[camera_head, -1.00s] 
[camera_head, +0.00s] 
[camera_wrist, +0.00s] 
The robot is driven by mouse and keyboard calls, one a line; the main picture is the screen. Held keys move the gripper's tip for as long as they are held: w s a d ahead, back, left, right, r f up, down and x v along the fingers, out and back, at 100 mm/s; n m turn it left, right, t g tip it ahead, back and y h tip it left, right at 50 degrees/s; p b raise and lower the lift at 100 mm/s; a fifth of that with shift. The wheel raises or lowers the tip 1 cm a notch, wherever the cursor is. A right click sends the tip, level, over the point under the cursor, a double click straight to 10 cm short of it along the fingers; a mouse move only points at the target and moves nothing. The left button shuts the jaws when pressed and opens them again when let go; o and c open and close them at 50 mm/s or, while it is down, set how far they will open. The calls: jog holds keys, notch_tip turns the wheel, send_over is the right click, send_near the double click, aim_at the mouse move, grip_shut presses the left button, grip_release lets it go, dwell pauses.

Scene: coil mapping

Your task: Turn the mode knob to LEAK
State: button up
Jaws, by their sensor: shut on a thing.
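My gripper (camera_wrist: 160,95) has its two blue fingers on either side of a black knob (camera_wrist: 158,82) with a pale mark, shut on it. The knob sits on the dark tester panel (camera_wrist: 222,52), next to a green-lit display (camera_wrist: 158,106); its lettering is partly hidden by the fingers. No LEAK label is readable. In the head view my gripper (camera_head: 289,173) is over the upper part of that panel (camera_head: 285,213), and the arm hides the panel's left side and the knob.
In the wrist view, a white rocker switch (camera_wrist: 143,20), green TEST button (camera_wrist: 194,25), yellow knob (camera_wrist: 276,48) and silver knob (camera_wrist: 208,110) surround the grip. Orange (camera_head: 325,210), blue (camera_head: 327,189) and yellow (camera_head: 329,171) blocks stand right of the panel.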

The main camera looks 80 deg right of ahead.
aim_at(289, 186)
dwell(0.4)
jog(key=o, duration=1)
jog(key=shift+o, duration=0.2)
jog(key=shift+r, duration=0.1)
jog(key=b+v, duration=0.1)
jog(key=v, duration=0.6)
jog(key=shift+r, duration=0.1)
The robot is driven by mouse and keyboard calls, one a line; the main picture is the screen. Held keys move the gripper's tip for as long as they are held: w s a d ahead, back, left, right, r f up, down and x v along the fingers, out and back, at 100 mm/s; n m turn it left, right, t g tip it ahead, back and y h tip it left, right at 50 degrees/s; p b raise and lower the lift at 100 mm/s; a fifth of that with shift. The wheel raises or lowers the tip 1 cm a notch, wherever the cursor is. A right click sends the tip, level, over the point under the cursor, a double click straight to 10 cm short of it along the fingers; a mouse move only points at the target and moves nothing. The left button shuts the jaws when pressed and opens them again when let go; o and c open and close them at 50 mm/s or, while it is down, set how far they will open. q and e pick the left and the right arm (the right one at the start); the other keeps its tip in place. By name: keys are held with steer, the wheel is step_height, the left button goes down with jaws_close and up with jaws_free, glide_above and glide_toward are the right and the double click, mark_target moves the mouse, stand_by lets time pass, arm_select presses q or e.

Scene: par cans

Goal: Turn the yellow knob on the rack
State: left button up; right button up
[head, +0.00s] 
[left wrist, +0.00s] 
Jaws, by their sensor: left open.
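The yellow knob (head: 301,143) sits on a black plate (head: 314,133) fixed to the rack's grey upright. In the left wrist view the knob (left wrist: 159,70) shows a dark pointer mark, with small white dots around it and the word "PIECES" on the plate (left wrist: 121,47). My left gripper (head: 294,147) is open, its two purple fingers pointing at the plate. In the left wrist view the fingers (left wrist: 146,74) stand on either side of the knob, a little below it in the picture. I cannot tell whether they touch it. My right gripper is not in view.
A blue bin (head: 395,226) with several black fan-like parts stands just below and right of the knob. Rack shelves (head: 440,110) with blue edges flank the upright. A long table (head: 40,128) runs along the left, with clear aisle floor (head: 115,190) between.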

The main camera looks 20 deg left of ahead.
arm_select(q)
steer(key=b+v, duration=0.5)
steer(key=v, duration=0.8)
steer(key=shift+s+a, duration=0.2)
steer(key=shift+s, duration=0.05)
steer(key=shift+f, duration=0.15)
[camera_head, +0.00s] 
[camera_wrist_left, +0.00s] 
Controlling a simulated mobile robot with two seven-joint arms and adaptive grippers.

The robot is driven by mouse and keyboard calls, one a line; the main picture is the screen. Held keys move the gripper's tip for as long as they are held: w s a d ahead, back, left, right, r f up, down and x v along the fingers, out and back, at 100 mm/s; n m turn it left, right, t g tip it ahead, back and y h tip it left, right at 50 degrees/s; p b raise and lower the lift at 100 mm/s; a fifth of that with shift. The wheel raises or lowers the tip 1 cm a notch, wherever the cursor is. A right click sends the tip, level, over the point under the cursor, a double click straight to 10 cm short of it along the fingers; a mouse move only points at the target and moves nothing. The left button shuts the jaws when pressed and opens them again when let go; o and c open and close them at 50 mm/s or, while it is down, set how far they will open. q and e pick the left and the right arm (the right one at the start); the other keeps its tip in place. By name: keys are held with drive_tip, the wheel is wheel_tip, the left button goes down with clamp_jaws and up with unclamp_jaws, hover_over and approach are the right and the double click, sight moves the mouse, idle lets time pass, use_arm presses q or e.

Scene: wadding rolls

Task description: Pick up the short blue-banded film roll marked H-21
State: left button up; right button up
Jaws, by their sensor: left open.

* **Brief**: Pull out each line containing the word "Scene" and copy it.

* **Output for this task**:
Scene: coil mapping
Scene: par cans
Scene: wadding rolls

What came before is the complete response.